> Task goal
Within the records below, find each line that holds the string "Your", then copy it.

* START Material for this task *

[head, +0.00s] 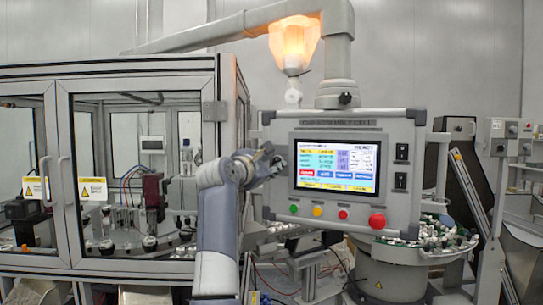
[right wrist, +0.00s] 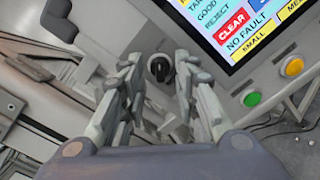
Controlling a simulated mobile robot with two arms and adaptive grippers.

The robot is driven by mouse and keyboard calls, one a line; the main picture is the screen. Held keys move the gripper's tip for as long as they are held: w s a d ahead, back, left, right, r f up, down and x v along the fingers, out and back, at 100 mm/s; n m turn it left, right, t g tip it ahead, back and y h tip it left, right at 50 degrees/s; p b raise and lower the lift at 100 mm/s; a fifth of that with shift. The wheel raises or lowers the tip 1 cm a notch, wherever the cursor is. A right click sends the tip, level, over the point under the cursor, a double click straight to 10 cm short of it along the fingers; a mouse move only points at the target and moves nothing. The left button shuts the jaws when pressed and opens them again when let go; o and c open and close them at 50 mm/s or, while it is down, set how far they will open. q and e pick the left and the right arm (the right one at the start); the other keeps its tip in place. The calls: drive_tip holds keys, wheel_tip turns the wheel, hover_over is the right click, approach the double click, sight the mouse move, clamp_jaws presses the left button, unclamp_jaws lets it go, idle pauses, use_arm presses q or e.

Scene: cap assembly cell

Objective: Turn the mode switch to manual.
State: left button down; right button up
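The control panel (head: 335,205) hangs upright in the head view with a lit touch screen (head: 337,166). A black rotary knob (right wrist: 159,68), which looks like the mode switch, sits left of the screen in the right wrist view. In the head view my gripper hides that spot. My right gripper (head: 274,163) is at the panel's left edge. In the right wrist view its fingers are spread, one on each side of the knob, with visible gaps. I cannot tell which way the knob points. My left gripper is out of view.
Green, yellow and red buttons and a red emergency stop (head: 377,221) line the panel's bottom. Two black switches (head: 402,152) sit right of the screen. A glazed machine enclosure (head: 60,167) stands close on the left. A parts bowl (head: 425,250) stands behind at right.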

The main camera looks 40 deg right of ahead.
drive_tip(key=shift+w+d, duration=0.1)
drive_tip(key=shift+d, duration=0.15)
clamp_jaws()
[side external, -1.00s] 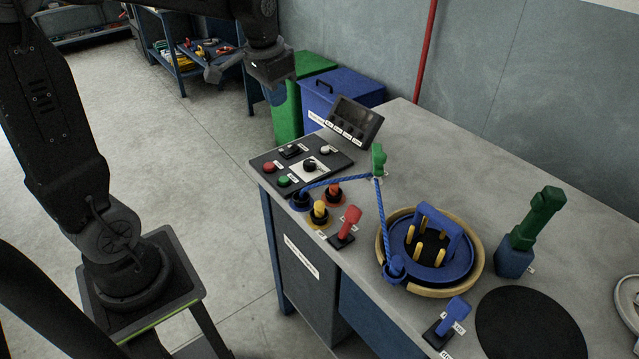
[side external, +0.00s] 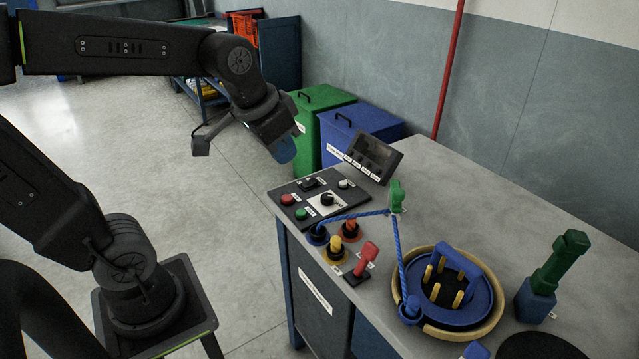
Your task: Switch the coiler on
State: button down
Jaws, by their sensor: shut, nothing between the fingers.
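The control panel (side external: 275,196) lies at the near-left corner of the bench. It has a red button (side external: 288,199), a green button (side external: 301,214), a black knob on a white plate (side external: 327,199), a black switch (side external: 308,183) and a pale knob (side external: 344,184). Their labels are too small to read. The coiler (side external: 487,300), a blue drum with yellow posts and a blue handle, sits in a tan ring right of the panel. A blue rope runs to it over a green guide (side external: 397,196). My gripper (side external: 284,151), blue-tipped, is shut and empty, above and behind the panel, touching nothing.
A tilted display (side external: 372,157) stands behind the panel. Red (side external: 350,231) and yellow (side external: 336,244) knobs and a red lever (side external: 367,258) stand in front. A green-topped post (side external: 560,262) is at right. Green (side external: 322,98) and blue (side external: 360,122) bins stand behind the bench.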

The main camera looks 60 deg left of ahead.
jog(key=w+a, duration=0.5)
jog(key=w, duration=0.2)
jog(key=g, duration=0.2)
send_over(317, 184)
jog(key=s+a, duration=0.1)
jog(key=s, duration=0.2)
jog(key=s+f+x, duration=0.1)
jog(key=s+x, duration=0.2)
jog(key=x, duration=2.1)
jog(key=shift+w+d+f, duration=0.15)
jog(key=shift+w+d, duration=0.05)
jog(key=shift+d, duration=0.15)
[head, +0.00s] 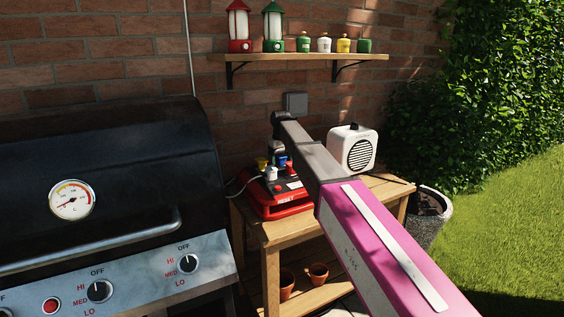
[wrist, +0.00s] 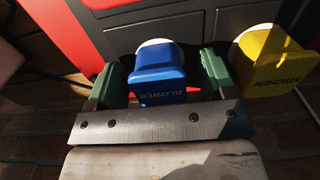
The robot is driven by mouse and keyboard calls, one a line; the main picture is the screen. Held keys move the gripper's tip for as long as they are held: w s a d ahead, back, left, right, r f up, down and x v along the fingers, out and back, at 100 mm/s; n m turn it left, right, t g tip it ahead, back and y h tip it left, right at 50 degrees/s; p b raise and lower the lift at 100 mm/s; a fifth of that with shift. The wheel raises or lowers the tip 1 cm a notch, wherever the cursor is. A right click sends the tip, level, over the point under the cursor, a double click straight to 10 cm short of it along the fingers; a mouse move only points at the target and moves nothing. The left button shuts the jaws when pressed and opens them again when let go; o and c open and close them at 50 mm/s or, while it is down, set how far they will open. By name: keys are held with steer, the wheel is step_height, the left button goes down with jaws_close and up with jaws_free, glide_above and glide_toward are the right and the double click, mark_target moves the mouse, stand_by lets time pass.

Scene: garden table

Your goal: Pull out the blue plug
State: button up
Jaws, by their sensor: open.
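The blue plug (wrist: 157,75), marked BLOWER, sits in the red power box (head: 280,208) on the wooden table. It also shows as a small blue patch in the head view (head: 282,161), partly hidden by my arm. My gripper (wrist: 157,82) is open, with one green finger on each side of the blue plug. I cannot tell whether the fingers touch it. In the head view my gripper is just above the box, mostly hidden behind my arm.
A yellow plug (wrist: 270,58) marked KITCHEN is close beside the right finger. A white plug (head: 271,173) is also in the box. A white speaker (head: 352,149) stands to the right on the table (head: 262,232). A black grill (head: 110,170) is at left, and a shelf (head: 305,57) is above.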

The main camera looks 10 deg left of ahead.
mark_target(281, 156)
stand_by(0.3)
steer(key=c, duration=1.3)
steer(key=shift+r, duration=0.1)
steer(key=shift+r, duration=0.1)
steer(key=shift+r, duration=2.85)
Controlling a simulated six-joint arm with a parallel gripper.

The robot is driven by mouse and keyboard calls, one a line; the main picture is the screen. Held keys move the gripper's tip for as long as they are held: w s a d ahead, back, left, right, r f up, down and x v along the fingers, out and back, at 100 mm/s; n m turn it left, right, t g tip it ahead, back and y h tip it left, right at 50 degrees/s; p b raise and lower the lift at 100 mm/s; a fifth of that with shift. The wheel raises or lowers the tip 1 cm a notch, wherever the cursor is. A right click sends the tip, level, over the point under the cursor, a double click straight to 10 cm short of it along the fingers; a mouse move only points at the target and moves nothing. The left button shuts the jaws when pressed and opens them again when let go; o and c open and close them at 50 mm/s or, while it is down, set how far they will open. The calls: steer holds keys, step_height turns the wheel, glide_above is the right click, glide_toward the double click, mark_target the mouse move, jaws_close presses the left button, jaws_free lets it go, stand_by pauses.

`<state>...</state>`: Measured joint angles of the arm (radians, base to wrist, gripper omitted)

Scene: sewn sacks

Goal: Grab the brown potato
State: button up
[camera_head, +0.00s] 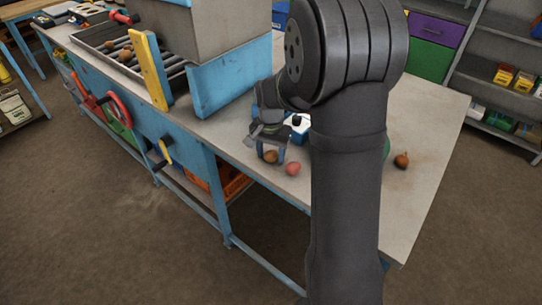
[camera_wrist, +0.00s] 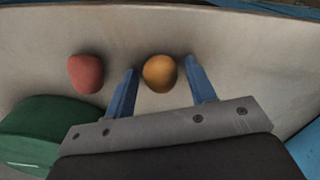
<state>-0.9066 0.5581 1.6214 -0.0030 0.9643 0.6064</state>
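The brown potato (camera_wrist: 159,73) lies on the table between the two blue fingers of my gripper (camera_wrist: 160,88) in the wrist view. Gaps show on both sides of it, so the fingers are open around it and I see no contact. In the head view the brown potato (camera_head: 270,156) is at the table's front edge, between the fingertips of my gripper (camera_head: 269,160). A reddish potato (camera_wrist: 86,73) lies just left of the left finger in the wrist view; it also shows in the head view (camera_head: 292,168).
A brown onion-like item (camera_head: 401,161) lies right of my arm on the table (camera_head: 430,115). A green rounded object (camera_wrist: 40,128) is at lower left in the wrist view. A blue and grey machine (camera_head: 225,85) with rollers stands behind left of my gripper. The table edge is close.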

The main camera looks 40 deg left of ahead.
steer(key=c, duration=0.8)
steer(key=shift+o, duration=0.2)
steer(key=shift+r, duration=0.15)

* END Material for this task *
* START Material for this task *

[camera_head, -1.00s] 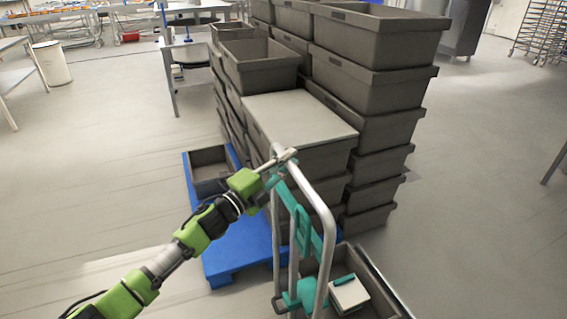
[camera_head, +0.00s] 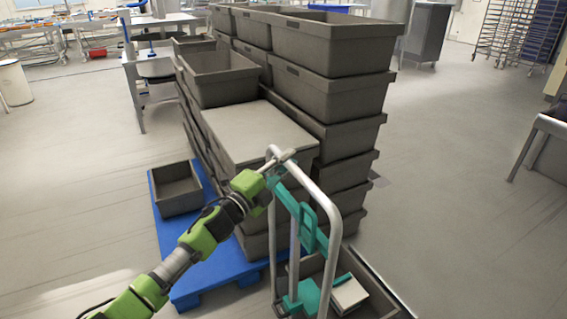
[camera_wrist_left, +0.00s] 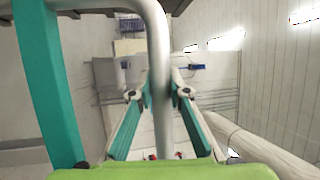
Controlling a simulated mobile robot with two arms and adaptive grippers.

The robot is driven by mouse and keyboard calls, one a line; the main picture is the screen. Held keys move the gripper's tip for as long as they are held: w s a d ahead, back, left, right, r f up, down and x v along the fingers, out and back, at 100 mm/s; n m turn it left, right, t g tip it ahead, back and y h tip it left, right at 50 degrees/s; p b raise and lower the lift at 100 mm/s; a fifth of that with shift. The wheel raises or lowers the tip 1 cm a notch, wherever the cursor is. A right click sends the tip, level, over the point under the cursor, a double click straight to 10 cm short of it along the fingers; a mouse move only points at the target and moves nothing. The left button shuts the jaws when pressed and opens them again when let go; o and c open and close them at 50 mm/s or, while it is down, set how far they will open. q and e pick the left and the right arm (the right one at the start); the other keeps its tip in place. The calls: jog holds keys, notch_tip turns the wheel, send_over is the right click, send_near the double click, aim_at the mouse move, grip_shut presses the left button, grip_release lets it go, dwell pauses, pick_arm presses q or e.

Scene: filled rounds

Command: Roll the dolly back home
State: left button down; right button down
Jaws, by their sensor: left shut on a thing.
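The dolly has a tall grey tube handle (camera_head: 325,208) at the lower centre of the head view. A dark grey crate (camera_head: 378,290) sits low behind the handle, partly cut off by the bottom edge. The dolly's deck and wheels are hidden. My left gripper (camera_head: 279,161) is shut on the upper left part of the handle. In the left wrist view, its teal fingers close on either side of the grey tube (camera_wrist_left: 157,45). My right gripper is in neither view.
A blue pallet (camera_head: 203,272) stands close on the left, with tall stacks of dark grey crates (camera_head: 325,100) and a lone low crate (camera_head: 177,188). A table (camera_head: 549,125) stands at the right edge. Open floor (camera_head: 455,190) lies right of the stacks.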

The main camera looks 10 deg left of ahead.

* END Material for this task *
* START Material for this task *

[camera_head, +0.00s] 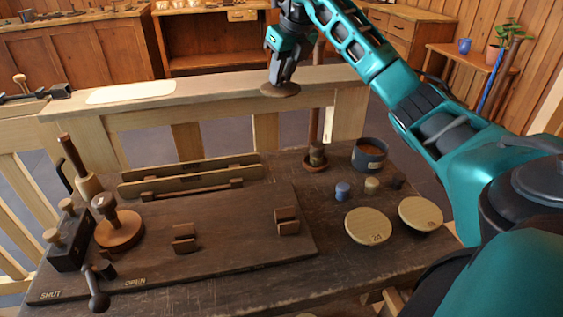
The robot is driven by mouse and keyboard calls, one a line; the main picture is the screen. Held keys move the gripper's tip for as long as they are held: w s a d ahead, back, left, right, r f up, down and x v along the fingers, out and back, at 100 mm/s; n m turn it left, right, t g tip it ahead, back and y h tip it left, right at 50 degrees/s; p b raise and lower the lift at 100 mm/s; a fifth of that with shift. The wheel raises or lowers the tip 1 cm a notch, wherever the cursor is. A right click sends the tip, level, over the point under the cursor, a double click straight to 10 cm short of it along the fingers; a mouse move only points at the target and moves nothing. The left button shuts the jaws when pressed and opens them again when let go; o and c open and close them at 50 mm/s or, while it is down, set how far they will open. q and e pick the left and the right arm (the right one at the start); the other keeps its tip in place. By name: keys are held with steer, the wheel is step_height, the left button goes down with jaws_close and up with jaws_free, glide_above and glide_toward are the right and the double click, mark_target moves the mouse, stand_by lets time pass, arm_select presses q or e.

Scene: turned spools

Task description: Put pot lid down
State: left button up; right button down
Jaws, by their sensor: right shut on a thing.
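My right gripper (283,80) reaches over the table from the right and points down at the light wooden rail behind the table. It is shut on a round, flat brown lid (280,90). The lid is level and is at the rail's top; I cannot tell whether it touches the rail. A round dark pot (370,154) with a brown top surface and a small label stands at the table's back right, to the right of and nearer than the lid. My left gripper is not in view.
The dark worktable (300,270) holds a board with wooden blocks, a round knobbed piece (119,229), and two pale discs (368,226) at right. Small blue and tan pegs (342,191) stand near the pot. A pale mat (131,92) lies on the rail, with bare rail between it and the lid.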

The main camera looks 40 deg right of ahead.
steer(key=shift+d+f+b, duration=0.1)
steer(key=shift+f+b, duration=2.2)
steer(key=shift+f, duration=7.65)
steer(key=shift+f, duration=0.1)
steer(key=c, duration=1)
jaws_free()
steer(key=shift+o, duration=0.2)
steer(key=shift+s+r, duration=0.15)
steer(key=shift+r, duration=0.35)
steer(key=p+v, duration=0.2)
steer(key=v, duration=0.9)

* END Material for this task *

> Task result
Your task: Switch the coiler on
Your goal: Pull out the blue plug

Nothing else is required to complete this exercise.